8. Coraline (Dir: Henry Selick)

One of the great achievements of animation these days, apart from the constantly improved technology, is that filmmakers now have finally decided you don’t always have to treat a young audience with children. Coraline is a real suspense-builder, and a visually gorgeous, small-scale horror story. The fact that the very youngest audience members might find it a little threatening should be to the benefit of everyone else in the large audience this movie deserves.

9. Up (Dir: Pete Docter)

One starts to wonder if the string of modern classics from Pixar is ever going to end. While the meditative epilogue may be the single best thing about Up, this colorful and imaginative tale of never giving up is breaking even more new ground, putting an old man front and center.

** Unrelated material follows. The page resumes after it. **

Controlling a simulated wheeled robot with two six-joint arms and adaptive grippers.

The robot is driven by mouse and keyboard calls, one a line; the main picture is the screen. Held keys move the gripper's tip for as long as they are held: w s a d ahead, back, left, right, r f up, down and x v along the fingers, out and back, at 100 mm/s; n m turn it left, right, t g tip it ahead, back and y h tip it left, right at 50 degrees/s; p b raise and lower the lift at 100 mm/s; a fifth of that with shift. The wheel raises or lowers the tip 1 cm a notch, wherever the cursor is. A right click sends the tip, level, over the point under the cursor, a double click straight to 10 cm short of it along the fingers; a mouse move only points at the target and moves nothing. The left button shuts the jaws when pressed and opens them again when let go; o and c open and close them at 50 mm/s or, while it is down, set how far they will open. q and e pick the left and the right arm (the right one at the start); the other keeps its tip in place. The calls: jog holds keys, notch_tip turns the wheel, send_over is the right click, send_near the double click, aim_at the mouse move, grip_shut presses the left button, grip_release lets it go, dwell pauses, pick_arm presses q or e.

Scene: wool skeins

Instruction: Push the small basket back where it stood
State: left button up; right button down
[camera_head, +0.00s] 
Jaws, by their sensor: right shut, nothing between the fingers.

Without encountering pacing problems, the movie seamlessly incorporates old people’s somewhat slower life rhytm into its very fabric, and the result, as we’ve come to expect, is great.

10. Art & Copy (Dir: Doug Pray)

Doug Pray’s upbeat cultural history of the modern television commercial was yet another festival treat. Whether exotic for a European audience or nostalgic for an American, Pray’s interviews with some of the most successful people of the ad business for once, and thankfully, steers clear of the moralism of the conversation about ads, to instead investigate how many of them have become cultural institutions. ‘Doing a movie about how bad ads are for you would have been the easy thing to do’, he explained in a post-screening Q&A. We should be glad he decided to do the hard thing instead.